Tuesday, November 6, 2012

Osage Orange

When we were in Missouri recently,
we saw dozens of osage orange trees laden 
with their round green fruit, 
sometimes called hedge apples.
(Search Google images "osage oranges" 
for some good photos of this nubby green, inedible fruit.
I couldn't find any copyright-free images that did them justice.)

Such trees are not common here as far as I know.
However, they are prevalent in the Midwest, Oklahoma, and Texas, 
having been planted by the hundreds in prairie days 
to form impenetrable hedges to fence in livestock.

Although there are no osage orange trees in the Shire,
it turns out there is at least one in Virginia.
In fact, the biggest and oldest osage orange tree in the U.S. 
is in Brookneal, Virginia at Patrick Henry's estate Red Hill.
According to www.redhill.org
the champion osage orange likely arrived in Virginia
as part of the collection of plant specimens 
brought back from the Lewis and Clark expedition.

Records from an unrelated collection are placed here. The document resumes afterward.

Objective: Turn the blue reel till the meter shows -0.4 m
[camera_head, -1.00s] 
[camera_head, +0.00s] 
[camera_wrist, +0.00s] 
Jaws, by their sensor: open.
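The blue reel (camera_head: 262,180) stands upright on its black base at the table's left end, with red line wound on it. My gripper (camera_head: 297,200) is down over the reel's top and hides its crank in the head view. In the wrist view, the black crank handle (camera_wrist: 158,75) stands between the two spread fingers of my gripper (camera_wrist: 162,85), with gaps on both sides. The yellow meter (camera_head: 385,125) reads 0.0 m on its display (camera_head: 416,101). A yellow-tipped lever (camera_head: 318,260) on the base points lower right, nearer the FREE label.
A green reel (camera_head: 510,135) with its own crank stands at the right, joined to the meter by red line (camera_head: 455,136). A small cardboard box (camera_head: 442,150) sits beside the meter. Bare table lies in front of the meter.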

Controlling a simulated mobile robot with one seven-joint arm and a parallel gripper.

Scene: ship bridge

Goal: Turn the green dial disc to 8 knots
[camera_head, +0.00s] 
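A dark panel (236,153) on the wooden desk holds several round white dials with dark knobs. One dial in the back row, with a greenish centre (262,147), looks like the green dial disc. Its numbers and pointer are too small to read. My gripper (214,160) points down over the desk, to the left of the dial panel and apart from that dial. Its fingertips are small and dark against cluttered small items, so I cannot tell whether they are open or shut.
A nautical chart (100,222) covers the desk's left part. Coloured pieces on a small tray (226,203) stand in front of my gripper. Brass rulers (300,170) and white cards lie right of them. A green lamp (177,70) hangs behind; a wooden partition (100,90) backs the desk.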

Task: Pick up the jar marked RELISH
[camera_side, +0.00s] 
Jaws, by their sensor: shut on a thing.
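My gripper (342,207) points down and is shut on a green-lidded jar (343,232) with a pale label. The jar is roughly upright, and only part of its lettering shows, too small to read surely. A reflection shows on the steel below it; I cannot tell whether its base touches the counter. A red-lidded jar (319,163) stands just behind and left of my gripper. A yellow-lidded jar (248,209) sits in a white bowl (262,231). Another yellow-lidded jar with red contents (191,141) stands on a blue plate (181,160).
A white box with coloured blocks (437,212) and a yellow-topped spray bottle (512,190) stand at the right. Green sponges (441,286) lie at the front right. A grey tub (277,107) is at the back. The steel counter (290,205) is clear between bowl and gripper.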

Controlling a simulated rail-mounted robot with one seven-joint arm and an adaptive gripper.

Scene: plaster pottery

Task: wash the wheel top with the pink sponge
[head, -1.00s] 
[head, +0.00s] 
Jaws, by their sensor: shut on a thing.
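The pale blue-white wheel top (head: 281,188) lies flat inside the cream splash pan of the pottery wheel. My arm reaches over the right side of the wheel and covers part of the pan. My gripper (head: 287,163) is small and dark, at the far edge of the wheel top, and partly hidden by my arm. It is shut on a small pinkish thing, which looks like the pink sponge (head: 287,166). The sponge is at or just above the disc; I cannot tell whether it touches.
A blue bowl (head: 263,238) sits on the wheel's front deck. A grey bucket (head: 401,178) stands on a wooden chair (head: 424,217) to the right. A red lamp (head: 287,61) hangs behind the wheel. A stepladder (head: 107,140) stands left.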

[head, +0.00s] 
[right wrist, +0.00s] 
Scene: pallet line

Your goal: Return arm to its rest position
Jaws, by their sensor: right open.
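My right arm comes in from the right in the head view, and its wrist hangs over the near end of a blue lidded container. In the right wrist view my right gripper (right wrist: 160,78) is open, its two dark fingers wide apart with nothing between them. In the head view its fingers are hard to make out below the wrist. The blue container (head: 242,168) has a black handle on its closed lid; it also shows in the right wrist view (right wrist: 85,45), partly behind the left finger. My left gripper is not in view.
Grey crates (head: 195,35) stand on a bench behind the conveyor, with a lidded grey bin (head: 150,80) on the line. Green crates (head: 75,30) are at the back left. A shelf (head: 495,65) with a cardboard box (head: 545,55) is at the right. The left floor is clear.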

And legend has it that Patrick Henry sat under the tree 
and played the fiddle for his grandchildren.
Here's a link to one photo of the osage orange tree at Red Hill,
which is an incredible 27-feet around:

Here's another, a more recent view of the Red Hill osage orange:

Now that I know it's there, I think a road trip is in order this spring.
Generally, I'm not the kind of person that seeks out roadside sights
like the world's largest ball of twine, for example,
(although if it's on the way, I'd definitely stop),
but I do go out of my way to see unusual natural phenomena and historic sites.
The biggest osage orange, and Red Hill for that matter,
both seem like they would be worth the trip.

I've read that the wood of osage orange trees was once sought after
as some of the best wood with which to make bows (for arrows).
But I knew it more as a fence post material.
I've never seen osage orange branches used as fence posts here,
but they were once common along fields and pastures in the midwest
because the dark orange wood is rock hard and impervious to insects and rot.
Here is one that my father salvaged for me:

I love its rough texture and the old barbed wire still wrapped around it.
For a chunk of wood,
it holds lots of happy memories,
as does the sight of bright green osage oranges in the autumn.